Le mot « yazieren » est à mon sens également choisi par Cervantès et orthographié avec un z, afin que résonne en lui le verbe hébreu Yatza (Yod, Tzadé, Aleph). Qui désigne également la porte. Don Quichotte serait appelé à pratiquer une « sortie », avec Dulcinée, « en uno ». Autrement dit réaliser une yetsiah (sortie) au grand jour des critères dit du Toboso (tobboth : les bonnes choses, tobo : son bien, Dulcinéa : la douceur de la Connaissance). Yazieren, forme conjuguée de verbe Yazer, phonétiquement si proche de l'hébreu Yatza répond de l'identité même du Quichotte et de sa mission. Il n'a d'autre vocation que « sacar a la luz » (sortir en pleine lumière) la Connaissance, la répandre et l'enseigner à tous. En cela, il rappelle la fonction même du judaïsme qui est capter les normes du système de vérité, les préparer pour les enseigner universellement. Et cela depuis le lieu privilégié qu'est la zone de phonation du monde, Jérusalem, point d'insertion du verbe. Mission relayée par le Quichotte, qui extrait la Connaissance du seul secteur hébreu pour en assumer le relai : « Cervantès récupère les données issues de la tradition hébraïque et leur confère l'enroulement structurel »  précise Dominique Aubier. Le résultat, c'est le roman, qui verse l'enseignement dans le narratif symboliste, à haute teneur initiatique. Don Quichotte est le héros de cette stase qui nécessite que son armure soit « fendue » de sorte que du symbolisme élucidé émerge tout le code ayant conditionné son écriture. De cet « encagement », le Quichotte devra être libéré. Mission de la France (Tzarfat) que produire cette délivrance, étant le lieu du rebond où la sortie achève de se réalisée, non plus sous forme de symbole, mais de sa « mise au clair » : yazir en uno signifie alors sortir en unité, dans le sens faire sortir le principe d'unité, c'est-à-dire le concept Rosch : « faire émerger le patrimoine spirituel donné au départ, l'expliquer et le restituer ».

 

Accompagnons le Quichotte…

Une sortie que le Quichotte ne fait pas seul, étant accompagné de Sancho. Aussi le barbier-prophète n'oublie pas l'écuyer, à qui il promet, « s'il plaît au grand harmonisateur des mondes », qu'il se verra « emporté si haut qu'il ne pourra se reconnaître » et que ses gages seront payés… « Suis donc les traces du vaillant et enchanté chevalier, car il convient que tu ailles jusqu'à l'endroit où vous ferez halte ensemble… »

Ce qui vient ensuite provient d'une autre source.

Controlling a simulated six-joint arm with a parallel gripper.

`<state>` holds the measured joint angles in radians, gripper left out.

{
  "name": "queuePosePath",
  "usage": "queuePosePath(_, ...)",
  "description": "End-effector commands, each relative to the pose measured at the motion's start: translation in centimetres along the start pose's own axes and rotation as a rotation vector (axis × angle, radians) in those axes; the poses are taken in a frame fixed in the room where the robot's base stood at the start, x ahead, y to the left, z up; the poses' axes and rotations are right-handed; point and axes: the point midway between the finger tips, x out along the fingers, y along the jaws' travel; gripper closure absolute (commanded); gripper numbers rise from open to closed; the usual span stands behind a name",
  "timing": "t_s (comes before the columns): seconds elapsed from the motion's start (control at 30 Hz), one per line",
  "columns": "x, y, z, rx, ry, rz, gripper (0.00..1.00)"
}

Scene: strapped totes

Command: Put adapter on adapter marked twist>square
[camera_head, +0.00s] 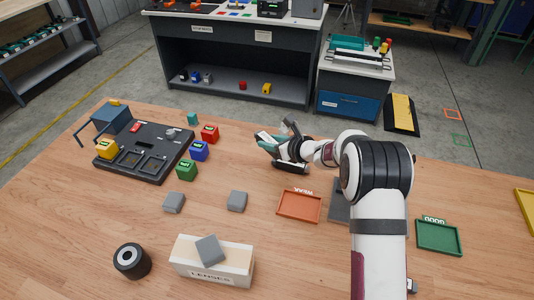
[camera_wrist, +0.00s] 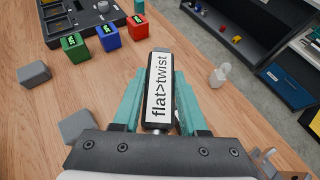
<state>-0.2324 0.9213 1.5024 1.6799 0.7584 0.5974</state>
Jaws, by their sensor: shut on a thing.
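My gripper (camera_wrist: 158,80) is shut on a black adapter (camera_wrist: 149,109) with a white label reading "flat>twist". The teal fingers lie on both sides of it, and its far end points away from the palm. In the head view my gripper (camera_head: 267,140) is above the table, right of the coloured cubes, pointing left. A dark object (camera_head: 290,168) shows just below it; I cannot tell what it is. No label reading "twist>square" can be made out in either view.
A black board (camera_head: 145,168) and green (camera_head: 187,170), blue (camera_head: 199,151) and red (camera_head: 209,133) cubes stand left. Grey blocks (camera_head: 237,201), a LENSES box (camera_head: 185,262) and a black cylinder (camera_head: 132,260) are nearer. An orange tray (camera_head: 300,219) and green tray (camera_head: 438,252) lie right.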

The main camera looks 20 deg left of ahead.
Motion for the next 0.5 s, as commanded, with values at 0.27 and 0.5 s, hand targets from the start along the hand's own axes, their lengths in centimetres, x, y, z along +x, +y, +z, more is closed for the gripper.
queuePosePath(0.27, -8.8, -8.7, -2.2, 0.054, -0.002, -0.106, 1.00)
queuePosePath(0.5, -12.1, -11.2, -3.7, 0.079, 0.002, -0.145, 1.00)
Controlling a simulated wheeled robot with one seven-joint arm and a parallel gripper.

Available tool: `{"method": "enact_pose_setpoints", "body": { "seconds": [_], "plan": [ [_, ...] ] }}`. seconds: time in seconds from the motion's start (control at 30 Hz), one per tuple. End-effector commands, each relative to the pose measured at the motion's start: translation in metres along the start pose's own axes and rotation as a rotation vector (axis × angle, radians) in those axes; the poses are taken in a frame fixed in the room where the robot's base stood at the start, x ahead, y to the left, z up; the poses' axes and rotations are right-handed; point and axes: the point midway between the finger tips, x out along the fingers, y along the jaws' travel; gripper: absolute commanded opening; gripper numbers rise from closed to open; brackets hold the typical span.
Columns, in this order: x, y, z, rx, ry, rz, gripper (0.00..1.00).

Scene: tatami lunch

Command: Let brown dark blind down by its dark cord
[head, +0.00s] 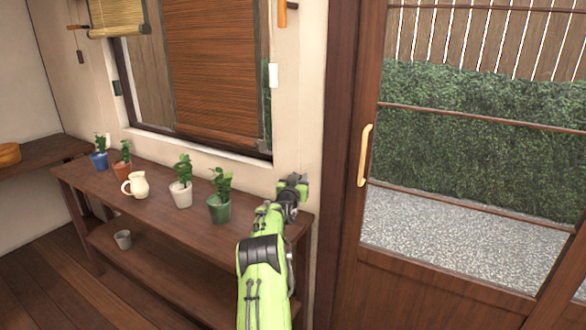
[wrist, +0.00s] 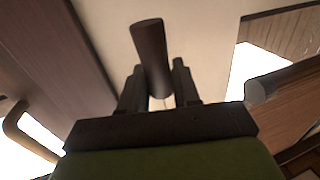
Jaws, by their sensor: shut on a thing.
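The brown dark blind (head: 210,70) hangs over the right part of the window in the head view, its lower edge near the sill. In the wrist view, part of the blind (wrist: 290,105) shows at the right. My gripper (head: 293,185) is beside the wall, right of the window and above the shelf's right end. In the wrist view, my gripper (wrist: 155,85) is shut on a dark brown cord pull (wrist: 150,45), which stands out past the fingertips. A thin line of cord shows between the fingers. The cord is not clear in the head view.
A wooden shelf (head: 150,200) below the window bears potted plants and a cream jug (head: 136,185). A green pot (head: 219,208) stands close to my arm. A glazed door with a handle (head: 365,155) is at right. A lighter blind (head: 117,16) is at upper left.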

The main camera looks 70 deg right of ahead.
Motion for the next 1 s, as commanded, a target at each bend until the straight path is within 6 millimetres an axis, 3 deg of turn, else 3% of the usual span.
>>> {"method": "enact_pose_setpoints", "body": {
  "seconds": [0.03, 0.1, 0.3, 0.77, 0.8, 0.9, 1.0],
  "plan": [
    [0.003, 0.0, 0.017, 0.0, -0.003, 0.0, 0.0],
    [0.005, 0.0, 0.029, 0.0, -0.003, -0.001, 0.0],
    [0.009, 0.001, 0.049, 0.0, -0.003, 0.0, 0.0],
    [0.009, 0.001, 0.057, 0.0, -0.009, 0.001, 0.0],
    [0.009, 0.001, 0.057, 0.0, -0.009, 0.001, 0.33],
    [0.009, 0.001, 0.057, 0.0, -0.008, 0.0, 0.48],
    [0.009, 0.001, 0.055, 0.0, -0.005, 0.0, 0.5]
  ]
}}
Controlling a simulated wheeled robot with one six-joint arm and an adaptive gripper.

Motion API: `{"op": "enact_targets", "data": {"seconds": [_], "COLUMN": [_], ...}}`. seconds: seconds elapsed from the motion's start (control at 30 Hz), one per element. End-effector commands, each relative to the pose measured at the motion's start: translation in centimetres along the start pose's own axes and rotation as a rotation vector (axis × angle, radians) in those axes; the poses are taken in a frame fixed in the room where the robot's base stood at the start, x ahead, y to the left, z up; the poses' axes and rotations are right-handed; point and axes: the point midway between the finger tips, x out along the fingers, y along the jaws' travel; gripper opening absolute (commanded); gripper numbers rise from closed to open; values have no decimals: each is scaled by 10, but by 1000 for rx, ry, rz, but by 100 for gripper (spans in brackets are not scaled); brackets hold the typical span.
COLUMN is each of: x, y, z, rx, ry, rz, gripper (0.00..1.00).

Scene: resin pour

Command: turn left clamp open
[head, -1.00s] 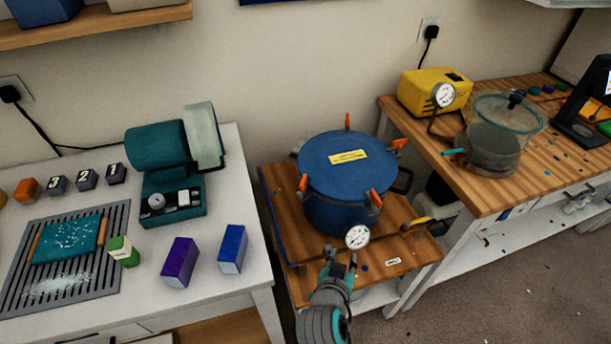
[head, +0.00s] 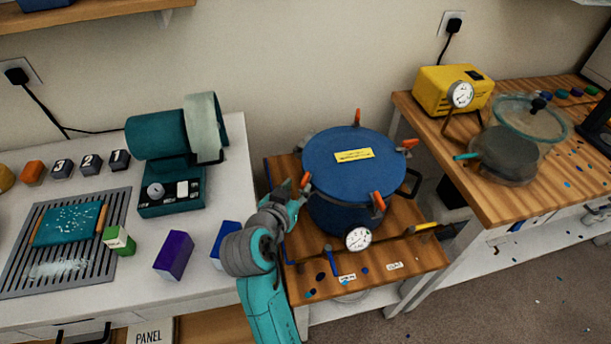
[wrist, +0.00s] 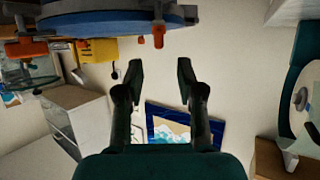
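The blue pressure pot (head: 345,212) has a blue lid (head: 350,165) held by orange clamps. The left clamp (head: 305,180) is at the lid's left edge, partly hidden by my gripper (head: 298,190). The back clamp (head: 357,117), right clamp (head: 410,143) and front clamp (head: 378,201) also show. In the wrist view my gripper (wrist: 160,75) is open, with nothing between its fingers. The lid edge (wrist: 115,20) lies above the fingertips there, with an orange handle (wrist: 158,36) just beyond them; I cannot tell whether they touch.
The pot stands on a wooden cart (head: 425,255), with a gauge (head: 358,238) at its front. A white table (head: 225,285) with a teal machine (head: 170,160) is close on the left. A wooden bench (head: 490,195) with a yellow pump (head: 450,90) stands right.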

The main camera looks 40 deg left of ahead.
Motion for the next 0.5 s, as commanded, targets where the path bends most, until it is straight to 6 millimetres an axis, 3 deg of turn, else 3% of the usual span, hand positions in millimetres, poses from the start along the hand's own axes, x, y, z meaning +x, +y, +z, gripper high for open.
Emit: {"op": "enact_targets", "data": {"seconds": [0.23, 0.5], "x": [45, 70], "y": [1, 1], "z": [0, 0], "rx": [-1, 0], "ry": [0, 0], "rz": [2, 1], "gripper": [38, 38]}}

Tandis que l'auditoire s'amuse de la supercherie du barbier, le Quichotte prend au sérieux ces promesses de succès ; il se laisse emprisonner, et tient pour « célestes jouissances les peines de ma prison ». L'union avec Dulcinée étant promise, symboliquement mise en scène par les deux mains attachées ensemble du Quichotte encagé, nous ne saurions, en tant que Lecteurs de ses aventures, nous dédire : la réalisation de la prophétie aura lieu, avec notre participation. Mission du Lecteur que valider à son tour les paroles du barbier qui lui sont adressées autant qu'au Quichotte. Le texte prophétique ne prend toute sa valeur que s'il est rendu public et compris de tous : nous devons le démêler de point en point pour en toucher « le sens et la portée »… C'est ce que nous venons de faire. Et que nous continuerons de faire pour sortir de la crise civilisationnelle.

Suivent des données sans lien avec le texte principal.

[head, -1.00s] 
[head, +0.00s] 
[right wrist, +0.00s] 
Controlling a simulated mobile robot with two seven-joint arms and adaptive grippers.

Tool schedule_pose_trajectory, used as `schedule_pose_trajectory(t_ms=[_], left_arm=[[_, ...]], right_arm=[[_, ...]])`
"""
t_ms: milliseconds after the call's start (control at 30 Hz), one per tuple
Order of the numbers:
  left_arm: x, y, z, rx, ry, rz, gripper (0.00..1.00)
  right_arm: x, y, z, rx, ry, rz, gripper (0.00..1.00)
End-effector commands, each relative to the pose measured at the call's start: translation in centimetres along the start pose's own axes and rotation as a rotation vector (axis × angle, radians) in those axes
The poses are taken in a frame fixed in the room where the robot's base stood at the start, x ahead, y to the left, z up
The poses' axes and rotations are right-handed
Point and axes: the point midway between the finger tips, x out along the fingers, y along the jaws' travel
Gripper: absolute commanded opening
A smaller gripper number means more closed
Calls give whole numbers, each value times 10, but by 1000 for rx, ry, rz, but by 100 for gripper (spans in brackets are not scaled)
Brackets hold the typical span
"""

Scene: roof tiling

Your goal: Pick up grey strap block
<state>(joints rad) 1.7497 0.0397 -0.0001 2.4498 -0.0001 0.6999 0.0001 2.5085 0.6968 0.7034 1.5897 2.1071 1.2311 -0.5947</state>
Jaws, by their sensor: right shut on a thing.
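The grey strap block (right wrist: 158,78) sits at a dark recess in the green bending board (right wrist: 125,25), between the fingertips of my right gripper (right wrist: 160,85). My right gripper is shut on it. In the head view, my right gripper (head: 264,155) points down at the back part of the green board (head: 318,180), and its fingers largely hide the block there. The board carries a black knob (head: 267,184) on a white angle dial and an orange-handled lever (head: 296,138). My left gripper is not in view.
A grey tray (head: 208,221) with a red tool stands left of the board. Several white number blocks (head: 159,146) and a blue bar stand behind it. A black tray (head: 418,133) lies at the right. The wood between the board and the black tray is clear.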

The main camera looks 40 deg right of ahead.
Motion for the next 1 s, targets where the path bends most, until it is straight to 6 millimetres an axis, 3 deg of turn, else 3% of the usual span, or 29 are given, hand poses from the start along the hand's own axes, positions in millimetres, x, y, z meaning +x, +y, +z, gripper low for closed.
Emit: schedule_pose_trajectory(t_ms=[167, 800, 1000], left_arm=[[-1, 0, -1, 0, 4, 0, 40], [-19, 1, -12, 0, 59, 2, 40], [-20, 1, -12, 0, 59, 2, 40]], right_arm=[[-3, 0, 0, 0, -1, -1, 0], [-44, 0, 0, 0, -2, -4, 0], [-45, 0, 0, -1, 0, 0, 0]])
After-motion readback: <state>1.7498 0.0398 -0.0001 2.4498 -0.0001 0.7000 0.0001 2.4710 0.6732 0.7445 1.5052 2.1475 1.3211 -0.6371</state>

Exégèse de Don Quichotte : série en 5 volumes

A paraître bientôt : Inédits 2.


 


1 commentaire:

R ose a dit…

"Parmi les esclaves célèbres des Barbaresques notons l’auteur espagnol Miguel de Cervantès vendu comme esclave à Alger en 1575 à la suite de la bataille de Lépante et racheté par l’Espagne en 1580. "
Dans sa chronique, l’historien Samuel Touron évoque un pan de l’histoire peu étudié : la traite des esclaves blancs en Barbarie qui concerna entre 1,3 millions et 2,5 millions de personnes dont une partie du Sud de la France, l’actuelle Provence et le Languedoc.

Episode historique vérifiable ou balivernes ?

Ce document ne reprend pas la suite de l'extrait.